Desmond’s team does not advise client collectors on what art to buy and not buy; they leave those judgments up to the art analyst experts. Instead, they each spend “almost 95% of their time” on investment portfolio management and wealth planning, Desmond says.

Buy What You Like

Most people know nothing about the art market, says Deena Katz, chairwoman of Evensky & Katz/Foldes Financial Wealth Management of Coral Gables, Fla., which has over $1.5 billion in assets. “It is risky, and there is a great possibility to get scammed as well.  I tell clients, buy what you like for your enjoyment, but few people have the knowledge, resources or ability to know whether an interesting piece of contemporary art will skyrocket.”

She adds, “None of our clients have the ability to throw millions at an art piece and still sustain their standard of living for 30 or 40 years.  I am more concerned about funding longevity than having them risk money on a piece of art as an investment.  You want to take that kind of risk, visit the high-roller room at a casino in Vegas.”

Ross Gerber agrees that art investing invites risks but, at the same time, he understands why some of his clients’ interest in such a strategy has been piqued.

“Art is very popular now as an investment for many reasons,” says Gerber, who is president and CEO of Santa Monica, Calif.-based Gerber Kawasaki Wealth & Investment Management, which has more than $375 million in AUM. He evaluates clients’ wealth in terms of their planning goals, and if they can afford to invest in art, Gerber doesn’t stop them.

But Gerber also abides by one prevailing principle when it comes to purchasing art: “The key is not to sell it. You should buy these things with no intention to sell. It is to be enjoyed and passed on.”

Tools of the Trade

A few startup companies have developed analytical tools for advisors whose clients have the inclination and wealth to consider investing in art.

Artnet and Beautiful Asset Advisors both offer advisors and clients searchable databases of prices for artworks sold at public auction.

What is typically not captured in the databases of these tools are comprehensive records of artworks sold privately by dealers, which leaves out as much as half of the roughly $50 billion global market in artworks.

And the prices reported by auction houses also merit a closer look, says Leslie Rankow, who advises collectors in New York and earns a commission on their purchases.

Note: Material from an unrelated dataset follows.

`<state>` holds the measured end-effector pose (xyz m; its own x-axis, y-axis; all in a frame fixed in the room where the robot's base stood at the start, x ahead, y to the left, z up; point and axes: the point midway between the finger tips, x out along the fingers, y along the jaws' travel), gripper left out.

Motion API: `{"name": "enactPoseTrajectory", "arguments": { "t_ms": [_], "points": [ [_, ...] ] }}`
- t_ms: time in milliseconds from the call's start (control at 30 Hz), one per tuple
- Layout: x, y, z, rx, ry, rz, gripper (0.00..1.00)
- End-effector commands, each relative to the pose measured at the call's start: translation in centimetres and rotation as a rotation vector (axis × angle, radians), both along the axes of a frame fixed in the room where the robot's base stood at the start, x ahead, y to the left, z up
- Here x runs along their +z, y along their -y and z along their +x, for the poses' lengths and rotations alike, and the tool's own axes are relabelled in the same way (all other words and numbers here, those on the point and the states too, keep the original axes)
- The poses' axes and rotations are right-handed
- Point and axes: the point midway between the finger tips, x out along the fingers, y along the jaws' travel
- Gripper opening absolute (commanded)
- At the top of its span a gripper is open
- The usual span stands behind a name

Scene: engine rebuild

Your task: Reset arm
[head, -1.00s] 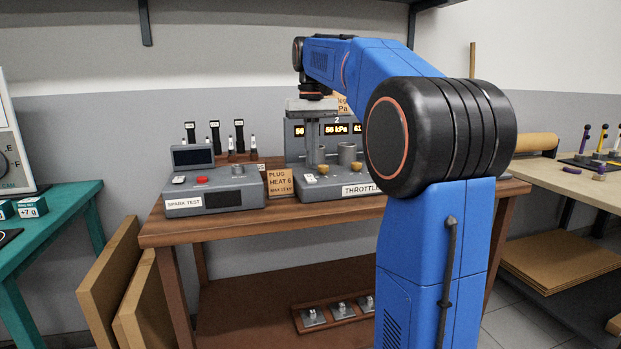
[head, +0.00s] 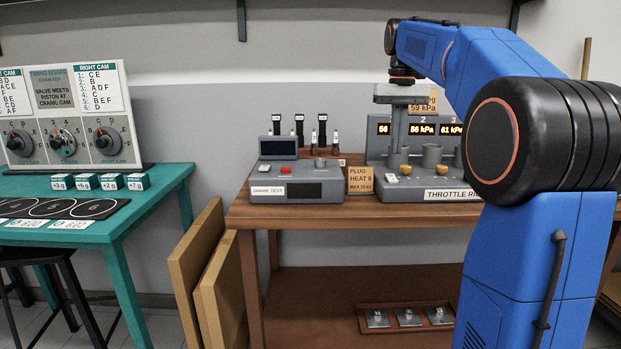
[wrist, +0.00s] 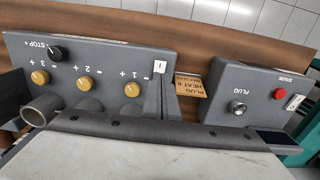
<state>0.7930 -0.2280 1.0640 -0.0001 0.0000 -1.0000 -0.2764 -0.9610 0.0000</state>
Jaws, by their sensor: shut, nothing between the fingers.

Christie’s and its rival auction houses employ a marketing strategy that assigns each auction a theme, she notes. This allows auctioneers to feature a wide variety of artworks at one sale, as long as they fit the broad theme. Thus, sellers can attract buyers to pieces by both the masters and contemporary artists.

Theme Approach

The theme for Christie’s November auction was “The Artist’s Muse,” and the paintings and sculptures were by artists from the 1860s through the 2000s. This approach improves the odds that works from all eras will fetch higher prices, because the masters’ works will stand out and the contemporary works will be viewed as part of a continuum of artworks’ long-term value, Rankow says.

“There is so much money around,” Rankow says, that the strategy has, in large part, succeeded. But should the economy change direction and that money evaporate, Rankow warns, “I’m afraid that contemporary works are going to sink back into a more realistic price range.”

Rankow nonetheless welcomes the idea of advisors helping clients who want to buy and finance art for their collections.

Dedicated teams to help clients buy art exist at Citi, UBS, Societe Generale and even Emigrant Bank. Because Emigrant has generally cast itself as a bank that doesn’t cater to ultrahigh-net-worth clients, its entrance into the art-financing arena shows “the long-reach tentacles” of art-market fever, Rankow says.

Suzanne Gyorgy, who leads the Citi Private Bank Art Advisory & Finance team, also expresses caution about today’s “frothy” art price levels. Gyorgy’s art analysts aid Citi advisory teams who have clients seeking intelligence on art values and collecting strategies.

Along with helping clients research and bid on works for their collections, the team assists them in finding financing for their art buys, incorporating and accounting for the works in estate plans, moving and storing the artworks, and insuring them.

“Our role is to take a very conservative approach,” Gyorgy says. Her team’s analysts make sure clients understand that, as with any investment, art valuations will rise and fall. The team’s recommended strategy for clients: Buy as collectors, not speculators.

Gyorgy also recognizes a reality that throws cold water on some of the fervor regarding top-dollar art prices: At the same Christie’s auction at which the Modigliani nude sold for such an astronomical sum, 10 other works failed to sell.